Savoring Good Memories and Making New Ones
Through the generations in a Boston Whaler
If it were my choice, I would live on our Boston Whaler, even though the hard white fiberglass would be a little uncomfortable. The feeling of rocking with the waves mixed with a cool salty breeze is irresistible. The fact that the 90-horsepower Honda on the back can take me anywhere, with the turn of a key and a push of the throttle, doesn’t hurt either. She is perfect for bombing around the harbor or cruising to get ice cream. However, my true love for her doesn’t come from any of these activities; it stems from the summers I spent with my father on our Whaler.
From the year I turned two, when my father bought our Whaler, until I was twelve, when my father died, our time on the boat was the most pure and adventurous father-son experience we had. It started with our fishing expeditions. I didn’t mind waking up at 5 a.m to troll on the morning glass that we called the lake, because sleep was for the weak and I wanted a fresh lunch.

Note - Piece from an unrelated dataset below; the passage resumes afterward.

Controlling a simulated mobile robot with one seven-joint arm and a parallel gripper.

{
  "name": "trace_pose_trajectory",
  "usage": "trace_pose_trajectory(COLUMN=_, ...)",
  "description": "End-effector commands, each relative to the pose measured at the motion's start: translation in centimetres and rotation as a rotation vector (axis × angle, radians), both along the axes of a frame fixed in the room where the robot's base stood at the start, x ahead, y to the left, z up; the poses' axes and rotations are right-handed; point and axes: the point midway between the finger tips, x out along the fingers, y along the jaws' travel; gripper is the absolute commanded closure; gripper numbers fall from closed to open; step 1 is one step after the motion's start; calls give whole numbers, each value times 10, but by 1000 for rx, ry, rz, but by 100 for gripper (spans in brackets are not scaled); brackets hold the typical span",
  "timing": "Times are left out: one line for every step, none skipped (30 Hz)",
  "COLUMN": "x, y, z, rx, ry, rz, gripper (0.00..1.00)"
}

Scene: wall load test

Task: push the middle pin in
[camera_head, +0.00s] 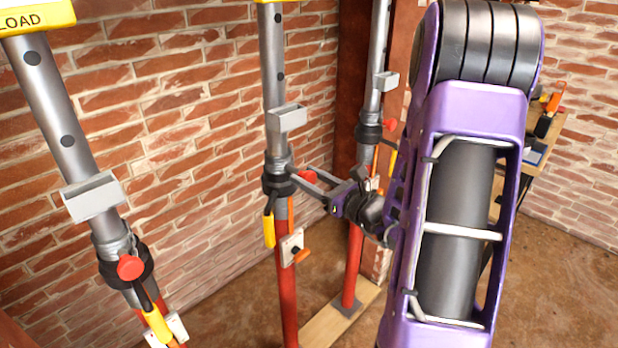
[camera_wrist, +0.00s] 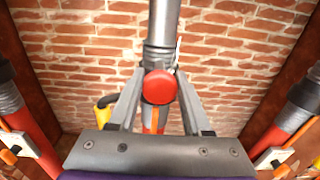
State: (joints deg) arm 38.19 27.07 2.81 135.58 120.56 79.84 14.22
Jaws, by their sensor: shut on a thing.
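The middle prop (camera_head: 273,75) is a grey steel tube over a red lower tube. It also shows in the wrist view (camera_wrist: 162,25). Its red-headed pin (camera_wrist: 159,87) faces me at the dark collar. The pin head (camera_head: 307,176) also shows beside the collar in the head view. My gripper (camera_wrist: 162,68) has its two fingers either side of the prop at collar height, with the pin head between them. The fingers look closed onto the prop, though the contact is partly hidden. The pin's shaft is hidden behind its head.
A left prop (camera_head: 62,115) with its own red pin (camera_head: 130,267) stands nearer. A right prop (camera_head: 378,60) stands behind my arm. A yellow handle (camera_head: 269,230) hangs below the middle collar. Brick walls (camera_head: 180,100) stand behind. A bench (camera_head: 540,145) is at the right.

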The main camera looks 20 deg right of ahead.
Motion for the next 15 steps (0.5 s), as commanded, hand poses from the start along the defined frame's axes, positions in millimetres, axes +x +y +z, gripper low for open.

Thanks to our third-generation West family tackle box, by age five, I was taking down the biggest fish in Moosehead Lake. At age seven, my tubing years started. My brother Geoff and I would fight to jump onto the tube first; the winner would postpone a plunge into the freezing waters until my dad “cracked the whip” and the passenger tumbled off. Then came the honor of taking our Whaler to the mooring at day’s end. By this time the sun had set and the water was usually back to its calm, mirror-like appearance. Dad would turn the running lights on, making us a ghost in the dark with a red-green head, and white tail. With the right balance of pleading and playful coercion, I could get him to “give her everything” for a couple of seconds. We would then swing around to the mooring and grab the canoe that would carry us to shore after securing the lady against the waves (that really only existed in my dreams).
We brought the boat down to our new home on the coast and then were tasked with launching her. (Kudos to my mom for backing in a 17-foot boat on a trailer the first try with the whole yacht club watching.) The second I jumped off the dock and into the water to float the boat off, just as my dad had done a thousand times before, I felt closer to him than ever. I was no longer doing what he said; instead, I was doing exactly what he would have done. That’s when I realized that it was my turn to captain the Whaler; the keys had passed from father to son.
Every time I step over the gunwale or guide her across the gentle swells with friends aboard, I feel the joy that my father must have felt as he took his adoring son out on the water. And it’s why, when a guest is in town or someone starts to feel a longing for the sea, I jump with the excitement of sharing my (and my father’s) beautiful, floating heaven.
Drew West has lived in Rockport since 2010 and attends Williams College. When not on his Whaler, he can be found rowing on Megunticook Lake or golfing with his brother, Geoff.